## Source material
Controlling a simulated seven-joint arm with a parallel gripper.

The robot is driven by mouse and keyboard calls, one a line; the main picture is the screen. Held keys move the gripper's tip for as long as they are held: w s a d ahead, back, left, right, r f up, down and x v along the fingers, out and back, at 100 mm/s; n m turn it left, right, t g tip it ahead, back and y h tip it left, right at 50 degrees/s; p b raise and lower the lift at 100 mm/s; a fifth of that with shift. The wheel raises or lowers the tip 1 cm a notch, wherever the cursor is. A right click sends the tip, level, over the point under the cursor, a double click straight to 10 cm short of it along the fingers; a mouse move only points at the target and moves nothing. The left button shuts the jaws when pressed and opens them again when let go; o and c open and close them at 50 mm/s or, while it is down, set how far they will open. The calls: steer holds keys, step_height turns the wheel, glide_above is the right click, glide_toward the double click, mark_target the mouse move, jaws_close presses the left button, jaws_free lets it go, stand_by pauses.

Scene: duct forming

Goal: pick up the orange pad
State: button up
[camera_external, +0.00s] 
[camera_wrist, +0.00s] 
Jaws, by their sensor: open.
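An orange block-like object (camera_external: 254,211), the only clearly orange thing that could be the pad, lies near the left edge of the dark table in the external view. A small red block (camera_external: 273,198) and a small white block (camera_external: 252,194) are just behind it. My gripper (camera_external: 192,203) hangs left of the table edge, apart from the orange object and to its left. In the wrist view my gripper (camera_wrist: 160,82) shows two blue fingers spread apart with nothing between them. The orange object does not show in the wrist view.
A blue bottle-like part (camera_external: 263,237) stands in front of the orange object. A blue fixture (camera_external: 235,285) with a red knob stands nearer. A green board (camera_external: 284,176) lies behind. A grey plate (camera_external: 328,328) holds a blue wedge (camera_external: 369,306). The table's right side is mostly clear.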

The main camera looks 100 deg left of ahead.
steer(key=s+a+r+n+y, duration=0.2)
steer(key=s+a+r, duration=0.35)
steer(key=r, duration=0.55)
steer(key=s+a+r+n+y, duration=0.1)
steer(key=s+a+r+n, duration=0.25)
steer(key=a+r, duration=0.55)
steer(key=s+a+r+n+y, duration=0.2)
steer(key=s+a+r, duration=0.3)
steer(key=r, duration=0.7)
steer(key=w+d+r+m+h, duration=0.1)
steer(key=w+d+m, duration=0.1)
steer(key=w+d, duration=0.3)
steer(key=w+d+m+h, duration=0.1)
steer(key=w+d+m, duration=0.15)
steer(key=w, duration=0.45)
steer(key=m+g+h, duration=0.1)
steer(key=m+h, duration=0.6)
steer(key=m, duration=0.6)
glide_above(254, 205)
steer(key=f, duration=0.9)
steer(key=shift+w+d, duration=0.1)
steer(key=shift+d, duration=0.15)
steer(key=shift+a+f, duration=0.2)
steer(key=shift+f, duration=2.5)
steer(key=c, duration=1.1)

## Your goal
Transcribe every line of the data, exactly as it stands.

## Response
Controlling a simulated seven-joint arm with a parallel gripper.

The robot is driven by mouse and keyboard calls, one a line; the main picture is the screen. Held keys move the gripper's tip for as long as they are held: w s a d ahead, back, left, right, r f up, down and x v along the fingers, out and back, at 100 mm/s; n m turn it left, right, t g tip it ahead, back and y h tip it left, right at 50 degrees/s; p b raise and lower the lift at 100 mm/s; a fifth of that with shift. The wheel raises or lowers the tip 1 cm a notch, wherever the cursor is. A right click sends the tip, level, over the point under the cursor, a double click straight to 10 cm short of it along the fingers; a mouse move only points at the target and moves nothing. The left button shuts the jaws when pressed and opens them again when let go; o and c open and close them at 50 mm/s or, while it is down, set how far they will open. The calls: steer holds keys, step_height turns the wheel, glide_above is the right click, glide_toward the double click, mark_target the mouse move, jaws_close presses the left button, jaws_free lets it go, stand_by pauses.

Scene: duct forming

Goal: pick up the orange pad
State: button up
[camera_external, +0.00s] 
[camera_wrist, +0.00s] 
Jaws, by their sensor: open.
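An orange block-like object (camera_external: 254,211), the only clearly orange thing that could be the pad, lies near the left edge of the dark table in the external view. A small red block (camera_external: 273,198) and a small white block (camera_external: 252,194) are just behind it. My gripper (camera_external: 192,203) hangs left of the table edge, apart from the orange object and to its left. In the wrist view my gripper (camera_wrist: 160,82) shows two blue fingers spread apart with nothing between them. The orange object does not show in the wrist view.
A blue bottle-like part (camera_external: 263,237) stands in front of the orange object. A blue fixture (camera_external: 235,285) with a red knob stands nearer. A green board (camera_external: 284,176) lies behind. A grey plate (camera_external: 328,328) holds a blue wedge (camera_external: 369,306). The table's right side is mostly clear.

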The main camera looks 100 deg left of ahead.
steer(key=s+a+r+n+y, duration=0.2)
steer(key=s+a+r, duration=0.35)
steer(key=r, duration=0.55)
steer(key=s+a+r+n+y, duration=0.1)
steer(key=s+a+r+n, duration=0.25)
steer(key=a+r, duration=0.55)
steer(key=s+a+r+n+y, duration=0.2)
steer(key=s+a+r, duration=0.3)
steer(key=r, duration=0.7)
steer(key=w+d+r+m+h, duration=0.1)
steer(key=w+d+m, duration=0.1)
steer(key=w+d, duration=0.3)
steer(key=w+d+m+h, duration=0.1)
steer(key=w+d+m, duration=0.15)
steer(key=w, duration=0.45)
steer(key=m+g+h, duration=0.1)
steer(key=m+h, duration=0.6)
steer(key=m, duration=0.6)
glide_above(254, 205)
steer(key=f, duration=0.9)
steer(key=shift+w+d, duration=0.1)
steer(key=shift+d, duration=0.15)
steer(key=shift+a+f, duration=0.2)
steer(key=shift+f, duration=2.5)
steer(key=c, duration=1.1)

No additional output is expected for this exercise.